Many people assume their only options when it comes to real estate are to either rent or buy property. However, there is a third choice called a leasehold estate that combines aspects of both renting and homeownership to provide a unique way to obtain property. Here's more information about this real estate arrangement.
A Unique Rental Opportunity
A leasehold is, essentially, a long-term rental contract. Instead of the periodic tenancy most people are familiar with that usually lasts a year, the renter leases the property for several decades, with 99 years being fairly common. The renter's tenancy also affords the person with some of the benefits of being an owner; namely they are typically free to make renovations to the property, rent it to others without requiring permission from the owner, and even sell the leasehold to another interested buyer.
However, once the lease ends or is terminated, the property reverts back to the owner. The renter is not entitled to any compensation for renovations or improvements made to the property, even if those changes increased its market value.
Leaseholds are common in commercial real estate where companies are more likely to set up shop in one place and stick around for decades or centuries.

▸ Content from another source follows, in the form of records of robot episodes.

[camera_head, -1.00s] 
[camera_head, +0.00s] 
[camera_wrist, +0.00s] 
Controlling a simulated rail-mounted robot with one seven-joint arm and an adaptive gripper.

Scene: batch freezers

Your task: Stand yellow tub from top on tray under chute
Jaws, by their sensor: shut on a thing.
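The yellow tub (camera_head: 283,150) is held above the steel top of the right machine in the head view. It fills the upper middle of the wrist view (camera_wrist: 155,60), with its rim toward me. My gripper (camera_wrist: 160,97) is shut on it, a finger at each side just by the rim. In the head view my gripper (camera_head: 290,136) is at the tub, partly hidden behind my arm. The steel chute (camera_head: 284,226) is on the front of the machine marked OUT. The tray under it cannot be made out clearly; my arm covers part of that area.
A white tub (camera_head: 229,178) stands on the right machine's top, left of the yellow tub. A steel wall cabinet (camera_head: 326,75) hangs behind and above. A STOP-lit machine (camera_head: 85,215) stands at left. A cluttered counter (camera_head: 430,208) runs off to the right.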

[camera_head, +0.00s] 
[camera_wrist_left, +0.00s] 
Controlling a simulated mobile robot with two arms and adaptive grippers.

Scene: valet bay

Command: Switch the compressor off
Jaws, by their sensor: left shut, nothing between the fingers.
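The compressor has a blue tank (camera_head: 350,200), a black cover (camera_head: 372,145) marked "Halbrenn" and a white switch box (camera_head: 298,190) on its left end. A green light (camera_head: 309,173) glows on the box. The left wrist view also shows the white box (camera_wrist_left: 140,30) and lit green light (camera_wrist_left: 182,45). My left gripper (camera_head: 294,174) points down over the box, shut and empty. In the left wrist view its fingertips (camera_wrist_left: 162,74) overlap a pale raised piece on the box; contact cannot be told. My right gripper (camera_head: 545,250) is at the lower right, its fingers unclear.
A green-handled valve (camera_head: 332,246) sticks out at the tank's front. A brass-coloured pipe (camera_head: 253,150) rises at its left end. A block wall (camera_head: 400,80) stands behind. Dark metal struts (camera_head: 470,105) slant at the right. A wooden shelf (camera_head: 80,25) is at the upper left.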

Sometimes, though, you can find leasehold contracts available in areas where there isn't a lot of land (e.g. islands) or there's a lot of competition for property.
Why a Leasehold May Make Sense
There are several different reasons why you'd want to consider opting into a leasehold, despite the apparent drawbacks. The most obvious reason is you wouldn't have to worry about rent hikes. It's par for course for apartments and other temporary rental facilities to increase the rent every so often to keep up with the local market. With a leasehold, the monthly amount negotiated with the owner would apply to the entire contract regardless of what the market does, which is good for people on fixed incomes or who want to use the leasehold for investment purposes (e.g. rental income).

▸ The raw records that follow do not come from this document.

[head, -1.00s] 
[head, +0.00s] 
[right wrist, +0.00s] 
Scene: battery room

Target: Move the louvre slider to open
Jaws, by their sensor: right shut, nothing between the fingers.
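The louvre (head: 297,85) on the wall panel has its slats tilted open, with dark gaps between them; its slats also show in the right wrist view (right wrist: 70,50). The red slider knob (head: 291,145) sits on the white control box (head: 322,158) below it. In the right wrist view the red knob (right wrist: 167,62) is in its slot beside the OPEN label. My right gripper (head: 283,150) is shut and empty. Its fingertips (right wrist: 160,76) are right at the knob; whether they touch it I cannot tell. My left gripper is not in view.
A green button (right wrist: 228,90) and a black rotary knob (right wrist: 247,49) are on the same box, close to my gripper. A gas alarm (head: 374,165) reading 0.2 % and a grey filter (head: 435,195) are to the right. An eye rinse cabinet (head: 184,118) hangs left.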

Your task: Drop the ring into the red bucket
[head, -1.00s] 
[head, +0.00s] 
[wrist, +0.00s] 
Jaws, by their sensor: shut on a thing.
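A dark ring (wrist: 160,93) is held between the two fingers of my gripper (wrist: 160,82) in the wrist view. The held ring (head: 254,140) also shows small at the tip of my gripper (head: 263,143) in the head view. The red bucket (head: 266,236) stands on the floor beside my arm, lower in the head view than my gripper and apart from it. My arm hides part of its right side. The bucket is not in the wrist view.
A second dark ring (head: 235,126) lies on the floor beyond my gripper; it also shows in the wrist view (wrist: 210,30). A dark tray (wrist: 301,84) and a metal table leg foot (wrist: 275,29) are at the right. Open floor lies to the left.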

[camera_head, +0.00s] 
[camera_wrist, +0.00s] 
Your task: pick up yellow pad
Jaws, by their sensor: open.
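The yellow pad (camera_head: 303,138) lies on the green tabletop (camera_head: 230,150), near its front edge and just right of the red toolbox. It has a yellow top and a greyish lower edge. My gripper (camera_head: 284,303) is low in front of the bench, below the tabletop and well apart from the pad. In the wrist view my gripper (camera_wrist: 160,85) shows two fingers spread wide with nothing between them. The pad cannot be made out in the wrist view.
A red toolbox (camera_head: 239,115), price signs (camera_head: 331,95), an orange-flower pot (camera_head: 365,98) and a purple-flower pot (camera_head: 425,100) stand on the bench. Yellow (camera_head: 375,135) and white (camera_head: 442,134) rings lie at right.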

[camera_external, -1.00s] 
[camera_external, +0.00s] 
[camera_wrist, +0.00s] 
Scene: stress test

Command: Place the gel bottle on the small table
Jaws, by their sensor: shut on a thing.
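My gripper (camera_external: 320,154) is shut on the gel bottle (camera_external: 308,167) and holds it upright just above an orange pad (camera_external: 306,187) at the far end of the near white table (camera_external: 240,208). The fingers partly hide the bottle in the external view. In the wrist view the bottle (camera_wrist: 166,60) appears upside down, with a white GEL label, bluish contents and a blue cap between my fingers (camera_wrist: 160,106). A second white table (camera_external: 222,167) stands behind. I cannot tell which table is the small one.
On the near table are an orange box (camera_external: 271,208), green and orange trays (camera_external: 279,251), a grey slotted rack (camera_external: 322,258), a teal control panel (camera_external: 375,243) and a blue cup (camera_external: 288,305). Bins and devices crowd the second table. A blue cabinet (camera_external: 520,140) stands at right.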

Another reason you may want to opt for a leasehold is if you don't have the credit or income to qualify for a traditional mortgage. Getting a house note from a bank is more challenging these days because of the real estate fallout of 2008. Conventional loans require a minimum 620 credit score, while people can get a FHA loan with a 580 score. For the best interest rates, though, you need a score in the 700s, and you also have to come up with money for a down payment, closing costs, and other expenses.
Although a leasehold may require a down payment, it's typically significantly less than the 20 percent asked for by most financial institutions. Because you're renting and not buying, the landlord may be more willing to work with you if you have troubled credit but enough income to pay the rent every month. If you want to purchase the home, you can strike a deal with the owner to have a portion of your rent go towards the purchase price and work on improving your credit so you can qualify for a loan when you rental term ends.
A third advantage is the estate planning benefits associated with leaseholds. These rental contracts can typically be passed down to heirs, so you can guarantee a place to live for your children and grandchildren without locking them into the long-term commitment associated with homeownership. If you're single, don't have kids, and not concerned about leaving property to other living relatives, then a leasehold may be a good option to experience homeownership without worrying about what will happen to the place when you're no longer around.